Analogously for atomic formulas. Note that, following on, we shall not make a notational distinction between the relation R and its extension Rˆ.
Definition 1.3 (Rule). A rule has the form A ← B, where A is an atomic formula called head and B, called body, is a well-formed formula (ultimately built from atomic formulas B1,...,Bn, truth values of L and connectives) 5. In particular, when the body of a rule is r ∈ L (an element of lattice L), this rule is called fact and can be written as A ← r (or simply A if r = ⊤).
Definition 1.4 (Program). A program P is a tuple 〈Π,R,L〉 where Π is a set of rules, R is a similarity relation between the elements of Σ, and L is a complete lattice.
1 Two different programming environments for Bousi∼Prolog are available at http://dectau.uclm.es/bousi/.
2 The tool is freely accessible from the Web site http://dectau.uclm.es/floper/.
3Here, the connectives are binary operations but we usually generalize them with an arbitrary number of arguments.

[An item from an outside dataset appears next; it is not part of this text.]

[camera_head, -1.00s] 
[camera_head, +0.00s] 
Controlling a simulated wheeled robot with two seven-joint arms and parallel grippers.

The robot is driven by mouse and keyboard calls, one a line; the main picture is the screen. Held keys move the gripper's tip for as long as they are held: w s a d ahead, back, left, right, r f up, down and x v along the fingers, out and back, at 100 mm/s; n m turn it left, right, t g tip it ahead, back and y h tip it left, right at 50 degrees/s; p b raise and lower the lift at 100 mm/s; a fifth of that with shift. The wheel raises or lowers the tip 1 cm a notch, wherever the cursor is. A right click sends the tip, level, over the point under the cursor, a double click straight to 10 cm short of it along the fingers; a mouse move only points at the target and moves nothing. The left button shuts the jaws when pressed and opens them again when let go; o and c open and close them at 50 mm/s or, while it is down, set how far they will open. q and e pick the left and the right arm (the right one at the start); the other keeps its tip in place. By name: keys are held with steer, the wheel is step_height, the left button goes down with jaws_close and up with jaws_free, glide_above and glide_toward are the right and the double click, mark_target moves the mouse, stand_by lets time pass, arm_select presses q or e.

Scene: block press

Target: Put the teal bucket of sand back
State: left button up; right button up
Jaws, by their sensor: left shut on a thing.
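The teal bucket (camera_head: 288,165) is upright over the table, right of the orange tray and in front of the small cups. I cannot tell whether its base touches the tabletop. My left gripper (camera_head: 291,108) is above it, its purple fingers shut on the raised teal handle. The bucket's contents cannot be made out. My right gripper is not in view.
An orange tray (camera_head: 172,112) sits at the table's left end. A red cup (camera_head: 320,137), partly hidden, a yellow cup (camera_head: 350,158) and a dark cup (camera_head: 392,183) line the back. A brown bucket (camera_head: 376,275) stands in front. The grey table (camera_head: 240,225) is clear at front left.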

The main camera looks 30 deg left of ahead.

4For convenience, R(x,y), also denoted xRy, refers both the syntactic expression (that symbolizes that the elements x,y∈U are related by R) and the truth degree μR(x,y), i.e., the affinity degree of the pair (x,y) ∈ U ×U with the verbal predicate R.
5In order to subsume the syntactic conventions of MALP, in our programs we also admit weighted rules with shape “A ←i B with v”, which are internally treated as “A ← (v&iB)” (this transformation preserves the meaning of rules as proved in [10]).